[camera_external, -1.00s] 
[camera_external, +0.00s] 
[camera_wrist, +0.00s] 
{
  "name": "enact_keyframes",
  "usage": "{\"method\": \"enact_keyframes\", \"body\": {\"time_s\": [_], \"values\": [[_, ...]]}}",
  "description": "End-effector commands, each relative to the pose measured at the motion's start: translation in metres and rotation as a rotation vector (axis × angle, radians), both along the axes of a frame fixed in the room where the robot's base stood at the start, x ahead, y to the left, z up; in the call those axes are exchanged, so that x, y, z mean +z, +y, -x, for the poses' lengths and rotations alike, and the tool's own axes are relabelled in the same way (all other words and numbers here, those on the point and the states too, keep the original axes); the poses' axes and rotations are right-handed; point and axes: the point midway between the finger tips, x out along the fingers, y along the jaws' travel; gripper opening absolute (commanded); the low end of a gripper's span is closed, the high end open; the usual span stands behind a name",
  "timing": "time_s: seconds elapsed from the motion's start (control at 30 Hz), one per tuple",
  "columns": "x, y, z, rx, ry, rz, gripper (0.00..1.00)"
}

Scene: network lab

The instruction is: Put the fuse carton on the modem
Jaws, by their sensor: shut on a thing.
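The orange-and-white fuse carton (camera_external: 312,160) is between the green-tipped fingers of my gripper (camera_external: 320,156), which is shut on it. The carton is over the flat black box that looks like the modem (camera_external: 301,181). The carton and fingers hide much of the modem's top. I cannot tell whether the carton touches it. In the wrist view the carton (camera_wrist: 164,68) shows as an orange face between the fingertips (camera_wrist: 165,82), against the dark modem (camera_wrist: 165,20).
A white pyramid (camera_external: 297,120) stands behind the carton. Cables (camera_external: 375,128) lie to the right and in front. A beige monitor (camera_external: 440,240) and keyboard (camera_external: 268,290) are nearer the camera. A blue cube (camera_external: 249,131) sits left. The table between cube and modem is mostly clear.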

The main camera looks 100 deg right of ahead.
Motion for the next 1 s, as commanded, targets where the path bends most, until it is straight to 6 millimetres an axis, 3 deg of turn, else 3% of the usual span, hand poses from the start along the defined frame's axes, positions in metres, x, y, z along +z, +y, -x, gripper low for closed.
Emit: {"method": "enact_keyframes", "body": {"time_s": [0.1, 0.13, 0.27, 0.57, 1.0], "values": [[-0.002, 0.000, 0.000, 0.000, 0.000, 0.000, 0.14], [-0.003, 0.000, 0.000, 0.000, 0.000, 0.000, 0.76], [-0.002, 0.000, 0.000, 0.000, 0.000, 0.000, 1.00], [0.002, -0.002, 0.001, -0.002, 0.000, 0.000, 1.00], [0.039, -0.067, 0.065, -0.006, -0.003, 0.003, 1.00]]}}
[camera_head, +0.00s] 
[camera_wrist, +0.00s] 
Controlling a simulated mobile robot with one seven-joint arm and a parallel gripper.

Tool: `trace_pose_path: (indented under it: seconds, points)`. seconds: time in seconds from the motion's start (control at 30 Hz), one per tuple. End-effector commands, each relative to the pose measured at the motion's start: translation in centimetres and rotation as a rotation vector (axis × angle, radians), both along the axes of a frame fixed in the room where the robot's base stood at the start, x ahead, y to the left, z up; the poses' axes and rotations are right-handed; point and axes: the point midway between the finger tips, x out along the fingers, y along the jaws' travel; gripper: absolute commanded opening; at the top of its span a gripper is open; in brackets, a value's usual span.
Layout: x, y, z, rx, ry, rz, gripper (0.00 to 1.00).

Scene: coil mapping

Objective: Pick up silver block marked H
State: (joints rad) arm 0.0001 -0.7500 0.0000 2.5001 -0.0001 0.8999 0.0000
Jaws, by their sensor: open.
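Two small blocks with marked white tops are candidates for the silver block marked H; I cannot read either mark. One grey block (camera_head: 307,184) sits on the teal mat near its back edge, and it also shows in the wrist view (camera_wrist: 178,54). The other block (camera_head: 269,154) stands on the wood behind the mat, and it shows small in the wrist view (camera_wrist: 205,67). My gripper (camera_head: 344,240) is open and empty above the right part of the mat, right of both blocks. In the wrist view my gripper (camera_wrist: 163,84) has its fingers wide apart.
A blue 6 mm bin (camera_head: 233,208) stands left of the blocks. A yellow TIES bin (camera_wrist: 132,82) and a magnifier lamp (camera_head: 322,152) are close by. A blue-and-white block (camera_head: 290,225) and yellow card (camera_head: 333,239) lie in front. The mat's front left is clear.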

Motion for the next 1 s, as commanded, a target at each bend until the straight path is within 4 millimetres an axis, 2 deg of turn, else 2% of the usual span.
= = =
#### [Exercise requirements]
Your answer should be a single number: the count of lines in these records that hold the string "until".

#### [Task result]
2